Radomski was happy with her effort.
“During the 200, she set the school record in the prelims with a 25.93, but ran another great race to win the state championship,” Radomski.
Add it all up and it was a state meet to remember for Grapperhaus.
“Overall, I am pleased with all that I accomplished at state this year,” Grapperhaus said. “I PR’d in all three events and walked away with two state titles. I went in hoping that I would move onto finals and ended up exceeding my expectations.”
Radomski noted she gave her all at state. He would not want it any other way.
“A lot of people have been making the comment that if Addie had run a little easier on Friday, she would have won all three championships on Saturday,” Radomski about the two-day meet. “I understand the thought, but it implies the wrong attitude. To go with the idea of holding back to qualify makes sense initially, but that can develop bad habits and actually cause athletes to not perform to their full potential the next day.
“I enjoyed coaching Addie and the fact that she came in to the prelims with an attacking attitude.”
For her senior year, she wants to return and try to win all three events.

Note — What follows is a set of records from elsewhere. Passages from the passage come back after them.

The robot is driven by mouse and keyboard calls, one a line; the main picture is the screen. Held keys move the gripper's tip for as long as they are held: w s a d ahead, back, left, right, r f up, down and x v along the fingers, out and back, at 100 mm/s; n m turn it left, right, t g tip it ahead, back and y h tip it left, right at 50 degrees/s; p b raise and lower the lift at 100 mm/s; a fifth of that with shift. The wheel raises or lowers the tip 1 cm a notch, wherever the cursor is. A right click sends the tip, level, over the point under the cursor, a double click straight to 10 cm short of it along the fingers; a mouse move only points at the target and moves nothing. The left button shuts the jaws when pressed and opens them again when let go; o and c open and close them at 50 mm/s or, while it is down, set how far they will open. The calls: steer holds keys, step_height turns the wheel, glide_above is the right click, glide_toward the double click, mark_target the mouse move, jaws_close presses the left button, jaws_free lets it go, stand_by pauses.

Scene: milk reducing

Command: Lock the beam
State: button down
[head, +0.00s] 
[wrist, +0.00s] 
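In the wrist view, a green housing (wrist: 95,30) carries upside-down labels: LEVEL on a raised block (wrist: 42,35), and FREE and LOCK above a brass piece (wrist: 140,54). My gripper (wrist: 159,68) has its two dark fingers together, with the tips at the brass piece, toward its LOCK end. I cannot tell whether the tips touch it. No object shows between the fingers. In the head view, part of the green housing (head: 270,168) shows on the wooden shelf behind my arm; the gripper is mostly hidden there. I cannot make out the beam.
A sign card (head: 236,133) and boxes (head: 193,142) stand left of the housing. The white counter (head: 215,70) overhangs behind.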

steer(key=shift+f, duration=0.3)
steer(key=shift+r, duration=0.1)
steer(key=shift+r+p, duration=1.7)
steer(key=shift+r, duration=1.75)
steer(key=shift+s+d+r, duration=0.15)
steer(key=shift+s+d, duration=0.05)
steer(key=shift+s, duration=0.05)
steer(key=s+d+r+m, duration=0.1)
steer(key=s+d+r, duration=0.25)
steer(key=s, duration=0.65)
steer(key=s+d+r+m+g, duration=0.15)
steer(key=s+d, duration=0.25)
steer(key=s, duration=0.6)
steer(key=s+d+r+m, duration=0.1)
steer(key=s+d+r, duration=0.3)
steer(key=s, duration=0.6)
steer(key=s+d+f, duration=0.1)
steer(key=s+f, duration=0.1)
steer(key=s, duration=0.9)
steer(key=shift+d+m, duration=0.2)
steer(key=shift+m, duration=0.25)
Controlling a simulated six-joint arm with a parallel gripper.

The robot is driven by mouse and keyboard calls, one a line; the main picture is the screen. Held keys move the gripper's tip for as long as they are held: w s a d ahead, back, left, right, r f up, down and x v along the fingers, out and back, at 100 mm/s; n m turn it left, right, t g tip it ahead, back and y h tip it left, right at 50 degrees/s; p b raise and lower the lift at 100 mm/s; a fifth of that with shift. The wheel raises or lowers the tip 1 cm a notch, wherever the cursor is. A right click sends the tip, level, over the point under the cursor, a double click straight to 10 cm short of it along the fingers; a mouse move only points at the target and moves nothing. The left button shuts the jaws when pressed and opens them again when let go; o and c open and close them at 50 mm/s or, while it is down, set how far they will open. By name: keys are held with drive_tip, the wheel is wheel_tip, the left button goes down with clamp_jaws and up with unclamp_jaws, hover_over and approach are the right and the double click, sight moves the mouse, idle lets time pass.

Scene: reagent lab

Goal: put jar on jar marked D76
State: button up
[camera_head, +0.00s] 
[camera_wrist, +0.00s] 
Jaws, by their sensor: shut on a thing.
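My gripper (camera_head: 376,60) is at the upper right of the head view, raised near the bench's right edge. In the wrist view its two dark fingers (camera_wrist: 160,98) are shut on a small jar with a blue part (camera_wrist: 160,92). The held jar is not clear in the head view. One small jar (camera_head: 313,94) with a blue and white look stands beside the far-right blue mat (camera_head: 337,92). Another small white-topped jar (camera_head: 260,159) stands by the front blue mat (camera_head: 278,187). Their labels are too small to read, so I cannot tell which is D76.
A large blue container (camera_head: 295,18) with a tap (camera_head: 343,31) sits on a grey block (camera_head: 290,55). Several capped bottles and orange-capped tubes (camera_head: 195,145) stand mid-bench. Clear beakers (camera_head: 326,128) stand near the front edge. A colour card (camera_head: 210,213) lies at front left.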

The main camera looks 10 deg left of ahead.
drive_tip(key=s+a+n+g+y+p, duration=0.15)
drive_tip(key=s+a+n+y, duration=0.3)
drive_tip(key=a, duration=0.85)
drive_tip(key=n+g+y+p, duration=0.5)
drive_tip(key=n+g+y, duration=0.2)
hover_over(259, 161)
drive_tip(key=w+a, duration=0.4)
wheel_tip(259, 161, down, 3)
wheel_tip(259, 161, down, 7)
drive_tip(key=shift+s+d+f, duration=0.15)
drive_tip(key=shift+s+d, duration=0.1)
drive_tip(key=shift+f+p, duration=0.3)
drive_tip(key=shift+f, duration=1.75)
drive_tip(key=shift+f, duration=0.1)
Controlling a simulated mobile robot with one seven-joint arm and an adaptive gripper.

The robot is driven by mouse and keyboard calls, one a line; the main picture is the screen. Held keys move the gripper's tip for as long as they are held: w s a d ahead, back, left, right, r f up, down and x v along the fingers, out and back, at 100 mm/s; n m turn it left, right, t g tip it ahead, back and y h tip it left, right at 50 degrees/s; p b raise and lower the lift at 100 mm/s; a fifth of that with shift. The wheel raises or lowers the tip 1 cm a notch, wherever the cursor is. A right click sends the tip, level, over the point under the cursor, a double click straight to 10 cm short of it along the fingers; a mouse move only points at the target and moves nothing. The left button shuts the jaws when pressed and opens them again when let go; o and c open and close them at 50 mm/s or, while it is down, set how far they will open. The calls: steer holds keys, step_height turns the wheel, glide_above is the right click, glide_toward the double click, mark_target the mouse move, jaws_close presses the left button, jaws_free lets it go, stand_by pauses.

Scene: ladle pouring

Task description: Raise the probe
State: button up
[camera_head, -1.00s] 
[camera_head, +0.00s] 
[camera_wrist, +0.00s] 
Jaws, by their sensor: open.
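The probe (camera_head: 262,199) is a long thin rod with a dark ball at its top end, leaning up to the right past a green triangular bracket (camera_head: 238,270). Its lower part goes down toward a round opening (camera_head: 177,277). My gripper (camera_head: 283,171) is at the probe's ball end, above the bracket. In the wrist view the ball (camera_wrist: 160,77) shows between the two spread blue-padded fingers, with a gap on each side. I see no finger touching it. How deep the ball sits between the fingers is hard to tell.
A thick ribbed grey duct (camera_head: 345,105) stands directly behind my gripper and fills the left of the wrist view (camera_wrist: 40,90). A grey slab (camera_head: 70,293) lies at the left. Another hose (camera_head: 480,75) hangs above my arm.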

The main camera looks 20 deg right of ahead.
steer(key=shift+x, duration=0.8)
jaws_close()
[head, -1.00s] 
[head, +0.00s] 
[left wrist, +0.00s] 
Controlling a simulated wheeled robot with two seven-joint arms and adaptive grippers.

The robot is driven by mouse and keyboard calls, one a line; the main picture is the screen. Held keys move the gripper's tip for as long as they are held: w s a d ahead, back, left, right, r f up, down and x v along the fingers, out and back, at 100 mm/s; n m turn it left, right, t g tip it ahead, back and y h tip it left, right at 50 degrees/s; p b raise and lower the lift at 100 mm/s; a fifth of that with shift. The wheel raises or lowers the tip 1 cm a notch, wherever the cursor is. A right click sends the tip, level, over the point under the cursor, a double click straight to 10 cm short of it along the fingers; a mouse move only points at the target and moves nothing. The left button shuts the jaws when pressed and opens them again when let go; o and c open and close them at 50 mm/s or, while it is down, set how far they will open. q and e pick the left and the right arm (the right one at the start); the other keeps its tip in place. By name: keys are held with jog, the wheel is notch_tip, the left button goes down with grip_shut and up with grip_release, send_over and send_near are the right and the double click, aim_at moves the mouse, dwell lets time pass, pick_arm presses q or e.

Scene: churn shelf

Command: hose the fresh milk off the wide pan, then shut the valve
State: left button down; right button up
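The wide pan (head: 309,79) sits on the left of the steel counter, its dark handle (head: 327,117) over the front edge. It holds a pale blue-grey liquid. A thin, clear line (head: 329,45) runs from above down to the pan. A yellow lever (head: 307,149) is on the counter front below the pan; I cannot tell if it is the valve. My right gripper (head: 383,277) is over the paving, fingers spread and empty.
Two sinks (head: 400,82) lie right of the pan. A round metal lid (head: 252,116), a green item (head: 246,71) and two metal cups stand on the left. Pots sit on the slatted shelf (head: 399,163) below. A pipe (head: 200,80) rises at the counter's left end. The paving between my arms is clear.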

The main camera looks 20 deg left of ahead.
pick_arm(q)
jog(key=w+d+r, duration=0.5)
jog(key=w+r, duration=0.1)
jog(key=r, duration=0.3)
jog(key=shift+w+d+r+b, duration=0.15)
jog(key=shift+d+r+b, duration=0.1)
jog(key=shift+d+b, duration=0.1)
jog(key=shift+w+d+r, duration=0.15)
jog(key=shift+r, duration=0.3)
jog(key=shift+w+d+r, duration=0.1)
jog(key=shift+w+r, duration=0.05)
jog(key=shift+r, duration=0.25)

She “would really like to run a 57” in the 400 in her last season.
While she runs track and plays soccer in the spring, field hockey holds a big place in Grapperhaus’ athletic career.
“I play field hockey year around,” Grapperhaus said. “I play with my school in the fall and with my club team in the winter and spring.”
For his part, Radomski is glad to have her return.
“We’re happy to have her back for another year,” Radomski said. “She’s a great leader on the track and in the classroom. Her work ethic and attitude are invaluable to the team and the school.
“Addie’s a busy kid away from the track. She plays field hockey year round and soccer in the spring, along with track. She works just as hard in the classroom as she does in athletics and has a 3.95 GPA to show for it. Her work ethic and kind nature make her an influential member of the school and an excellent ambassador for Barat.”